There’s nothing too fancy happening on Of Wandering, but the simple riffs and songs are the right fit for the lyrics, which are often about screwing up, struggling, and not knowing what to do. Singer Madeline Meyer sets the tone early on opener “Knife Sucker,” when she declares “I still suck at my life.” One of the other highlights, “Tectonics,” has one of those lyrics that is something I’ve literally thought verbatim: “I want to be good at a lot of things, but I don’t know how to go about that.” Those self-deprecating lyrics give Of Wandering a scrappy, underdog charm and make it one of the most endearing rock albums of the year.

 

Categories: Best of 2016 Tags: ,

#7: Rev Rev Rev – “Des Fleurs Magiques Bourdonnaient”

December 19, 2016 Leave a comment

The shoegaze tag on Bandcamp is a mess. Most of the bands that use it don’t really know what shoegaze is, and even the ones that do are often these heinous genre mash-ups, where they’re like “wouldn’t it be cool to combine shoegaze and EDM.” No. It wouldn’t be. Shoegaze is great. Shoegaze doesn’t need to be “improved upon” by your weak attempts at innovation. When I go to the shoegaze tag on Bandcamp, I want to hear shoegaze, not not-shoegaze.

So I have respect for Rev Rev Rev, a band I found on the tag that plays straight-up shoegaze. They don’t really add new wrinkles to the genre or even attempt to innovate in any way. But they nail the guitar sound that makes me love this style of music and have the right vocals and songcraft, none of which is a trivial accomplishment given how many bands attempt the My Bloody Valentine impression and fall flat.
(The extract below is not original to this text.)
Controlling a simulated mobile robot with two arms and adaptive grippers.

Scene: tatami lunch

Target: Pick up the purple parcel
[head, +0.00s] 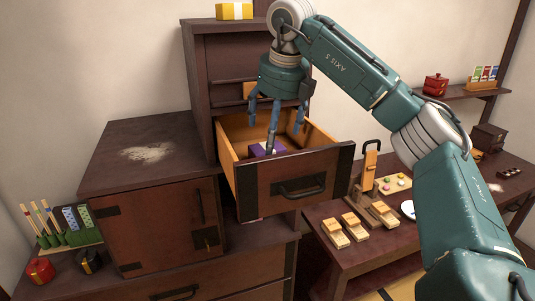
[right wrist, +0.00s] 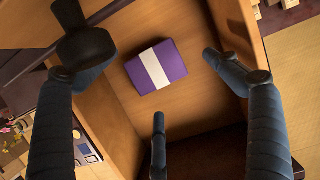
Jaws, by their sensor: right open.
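The purple parcel (head: 262,149) with a white band lies in an open wooden drawer (head: 295,179) of the dark cabinet. In the right wrist view the parcel (right wrist: 157,67) rests on the drawer floor, slightly tilted in the picture, with its whole top visible. My right gripper (head: 272,128) reaches down over the drawer from above. Its fingers are spread open and empty around the parcel, apart from it in the right wrist view (right wrist: 160,95). In the head view a finger partly hides the parcel. My left gripper is in neither view.
The drawer's side walls (right wrist: 112,105) and front stand close around my fingers. A yellow box (head: 234,11) sits on top of the cabinet. A low table (head: 345,262) with wooden blocks (head: 355,226) stands at right. The left cabinet top (head: 120,178) is clear except for pale powder (head: 147,153).
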The Italian group sounds like the usual suspects of classic shoegaze bands, with a more heavy and psychedelic take on the genre that most closely resembles You Made Me Realise era MBV with some of the repetitious elements of space rock. The band mixes in some lighter dream pop elements, but for the most part it’s really loud guitars with light vocals. As it turns out, the formula still works, and it takes some skill to know not to mess with it.